The text for the exhibit was written by Ann Powers (now pop music critic for the Los Angeles Times). As visitors enter, they are greeted with a large photo of Dylan and an opening statement that says he, like other great artists, “has come to represent the very historical moment that formed him.” Dylan, it concludes, “has done more to define American creative expression than anyone in the past half-century.”

As he read these lines, Christopher Hauke, a London psychiatrist and a longtime fan, nodded approvingly. But then he added: “Everything we know about this guy is that he doesn’t like it when people define him. And here he is, really being defined.”

In the past, Dylan has criticized those who see him as a leader of any kind.
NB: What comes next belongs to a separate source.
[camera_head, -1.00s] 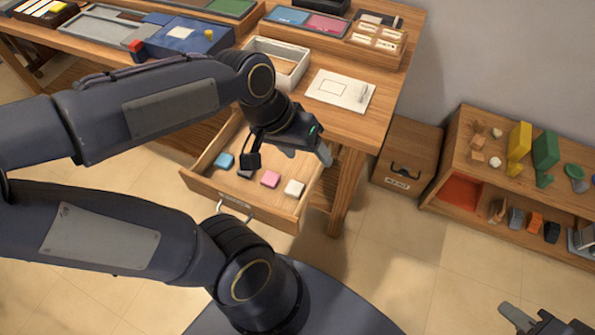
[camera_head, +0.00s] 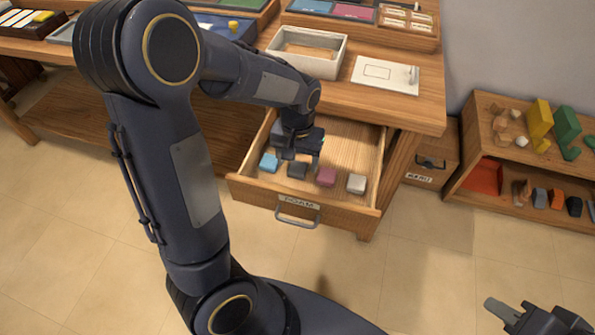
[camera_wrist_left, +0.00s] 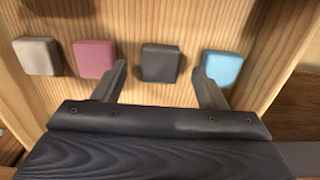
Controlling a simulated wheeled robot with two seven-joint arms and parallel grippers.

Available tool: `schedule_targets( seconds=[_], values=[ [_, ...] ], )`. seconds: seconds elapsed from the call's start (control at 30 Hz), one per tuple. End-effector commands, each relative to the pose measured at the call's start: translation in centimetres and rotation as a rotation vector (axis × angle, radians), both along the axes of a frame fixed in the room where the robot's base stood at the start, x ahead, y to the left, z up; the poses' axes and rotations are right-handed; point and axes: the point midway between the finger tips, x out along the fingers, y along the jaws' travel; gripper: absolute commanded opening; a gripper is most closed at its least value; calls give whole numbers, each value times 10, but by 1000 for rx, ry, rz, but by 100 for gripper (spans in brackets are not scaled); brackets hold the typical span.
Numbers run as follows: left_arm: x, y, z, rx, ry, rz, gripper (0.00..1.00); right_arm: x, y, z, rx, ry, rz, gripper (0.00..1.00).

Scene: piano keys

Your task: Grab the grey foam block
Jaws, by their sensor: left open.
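A dark grey foam block (camera_head: 297,170) lies in the open drawer, between a blue block (camera_head: 268,162) and a pink block (camera_head: 326,177). A pale grey-white block (camera_head: 356,184) is at the right end of the row. My left gripper (camera_head: 302,152) is over the drawer, just behind the row. In the left wrist view its open fingers (camera_wrist_left: 160,72) point toward the dark grey block (camera_wrist_left: 160,63), one to each side; nothing is visibly held. Contact cannot be told. My right gripper (camera_head: 503,310) is partly in view at lower right, its opening unclear.
The drawer front (camera_head: 300,207) and side walls enclose the blocks. The tabletop (camera_head: 425,110) overhangs the drawer's back; a white tray (camera_head: 330,65) stands above. A shelf (camera_head: 480,185) with several coloured blocks is at right. The floor before the drawer is clear.

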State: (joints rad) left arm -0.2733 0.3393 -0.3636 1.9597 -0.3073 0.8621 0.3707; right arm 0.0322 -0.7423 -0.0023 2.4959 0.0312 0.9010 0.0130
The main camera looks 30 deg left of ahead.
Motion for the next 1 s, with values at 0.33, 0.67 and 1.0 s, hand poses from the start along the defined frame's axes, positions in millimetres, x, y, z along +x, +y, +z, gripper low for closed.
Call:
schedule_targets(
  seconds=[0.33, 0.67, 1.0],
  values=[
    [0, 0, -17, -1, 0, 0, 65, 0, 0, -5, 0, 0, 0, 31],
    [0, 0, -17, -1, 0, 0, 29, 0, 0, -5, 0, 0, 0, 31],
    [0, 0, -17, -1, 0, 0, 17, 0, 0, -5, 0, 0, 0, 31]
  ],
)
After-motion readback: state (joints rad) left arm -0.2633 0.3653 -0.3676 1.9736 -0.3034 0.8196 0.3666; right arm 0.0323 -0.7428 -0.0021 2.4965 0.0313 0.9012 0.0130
In “Chronicles, Volume One,” his memoir, he wrote: “I had very little in common with and knew even less about a generation that I was supposed to be the voice of.... Being true to yourself, that was the thing. I was more a cowpuncher than a pied piper.”


The exhibit documents his iconoclastic path: He left a lonely, desolate Midwest town and hit New York, determined to make it as a folk singer in the Woody Guthrie mold. When he rose to national prominence with politically motivated songs like “Blowin’ in the Wind,” he was the darling of folkie activists and the civil rights movement. But just as quickly, Dylan abandoned those supporters and struck out in a new direction, blending urban folk music with blues-based rock ‘n’ roll, and penning dark, introspective lyrics that had never been heard on the AM radio.

“He was a hero to me; the first album I ever owned was Dylan’s first album,” said Jim Canary, a museum visitor who runs a rare-books store in Bloomington, Ind. “And he’s still going strong. But here, in this exhibit, it’s like my whole life is becoming a part of history.”

So, to quote a famous song, how does it feel?

“It feels odd,” Canary shrugged. “But whatever. Maybe this was inevitable.”

As he spoke, a listening booth inside the exhibit played “Visions of Johanna,” one of Dylan’s most celebrated and enigmatic songs. His weary, mournful voice rang out above the passersby, singing the line: “Inside the museums, infinity goes up on trial.”